Lives to your word, mingling your word with our lives, like the

Mingling of water and the Holy Spirit through which you come to

Dwell in us, opening up the wells of salvation sunk in the union

Of our Savior, Jesus Christ, with each one of us, when the word

Became flesh (Jn 1: 14) and entered the whole of human history

Taking my history and yours and making of it the history of salvation (56)." (italics mine)

In this precious collection of prayer-poems we pray for our wayward culture, today’s culture of death. It is a culture that must be baptized by the Holy Spirit, to assert good over evil, truth over falsehood, love over hatred. And so, we pray, come Holy Spirit, bathe our culture with Christ’s love and all life, from conception to grave. We pray that we humans humanize our race by embracing our beginnings at conception, cherishing our unborn: “There must be in the heart of all a desire to improve the life of the nation; indeed, to be a part of progressing the welfare of all. For, without peace, who can build? Without truth, who knows what is happening and what needs to be done? Without love, what good will there be for any of us?” (218) (italics mine)

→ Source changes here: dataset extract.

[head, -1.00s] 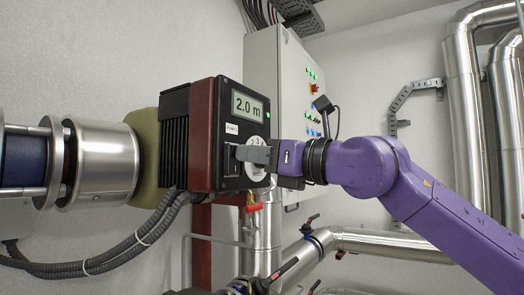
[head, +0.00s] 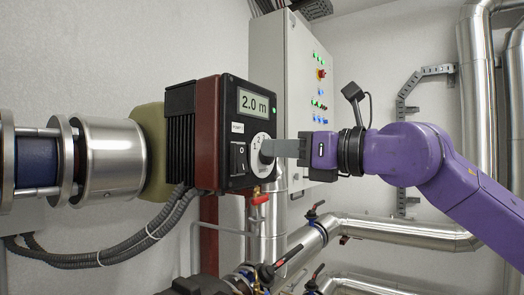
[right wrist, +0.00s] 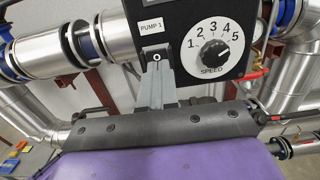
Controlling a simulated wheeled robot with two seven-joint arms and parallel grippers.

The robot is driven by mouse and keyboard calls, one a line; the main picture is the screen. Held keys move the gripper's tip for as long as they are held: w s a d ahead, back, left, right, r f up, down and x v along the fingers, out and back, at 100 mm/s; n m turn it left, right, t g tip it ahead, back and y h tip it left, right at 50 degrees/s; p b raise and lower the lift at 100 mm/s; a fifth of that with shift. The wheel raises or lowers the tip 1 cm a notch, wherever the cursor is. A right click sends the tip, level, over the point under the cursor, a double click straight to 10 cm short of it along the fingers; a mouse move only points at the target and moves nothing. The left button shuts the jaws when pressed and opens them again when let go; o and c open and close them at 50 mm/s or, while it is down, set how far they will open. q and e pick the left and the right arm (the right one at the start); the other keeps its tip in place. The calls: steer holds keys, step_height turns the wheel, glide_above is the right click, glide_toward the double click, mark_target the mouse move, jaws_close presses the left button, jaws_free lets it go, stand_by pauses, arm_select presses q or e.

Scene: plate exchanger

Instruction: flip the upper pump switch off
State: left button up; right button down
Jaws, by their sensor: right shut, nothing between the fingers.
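The pump's control head is a dark box (head: 228,185) with a lit display reading 2.0 m. Its black rocker switch (head: 238,158), marked O, sits below a small label and left of the round dial. In the right wrist view the label reads PUMP 1 and the switch (right wrist: 156,56) shows its O end; the rest is hidden behind the fingers. My right gripper (head: 268,148) is shut and empty, its fingertips overlapping the dial in the head view. In the right wrist view its fingertips (right wrist: 158,70) point at the switch. I cannot tell the switch's position or any contact.
The speed dial (right wrist: 213,53), numbered 1 to 5, is close beside the fingers. A red-handled valve (head: 259,200) is below the box. A white cabinet (head: 268,60) with lit lamps stands behind. Steel pipes (head: 400,232) run at lower right.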

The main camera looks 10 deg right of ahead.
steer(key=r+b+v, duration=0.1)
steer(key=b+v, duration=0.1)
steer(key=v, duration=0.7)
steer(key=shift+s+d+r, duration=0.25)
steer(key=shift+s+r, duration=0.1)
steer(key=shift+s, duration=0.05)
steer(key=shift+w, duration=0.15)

In prayer, God grows within us: “The presence of God, then, while always and everywhere true, is at the same time like a seed-to-be-perceived and, therefore, grows through prayer, the life of the Church and our enfolded, unfolded living of it. So, while our weakness may increase, it only increases to magnify the power of the Lord and our hope in Him” (251). (italics mine)

And so much more…

Within Reach of You places you and me in God’s presence. For when poetry becomes prayer, we are given a great gift: not only the vision of God, but a personal God, a present God. Our beginnings and endings and beginnings again as we enter eternal life are found and founded in the love of God the Father, God the Son, and God the Holy Spirit, in this world without end. Amen.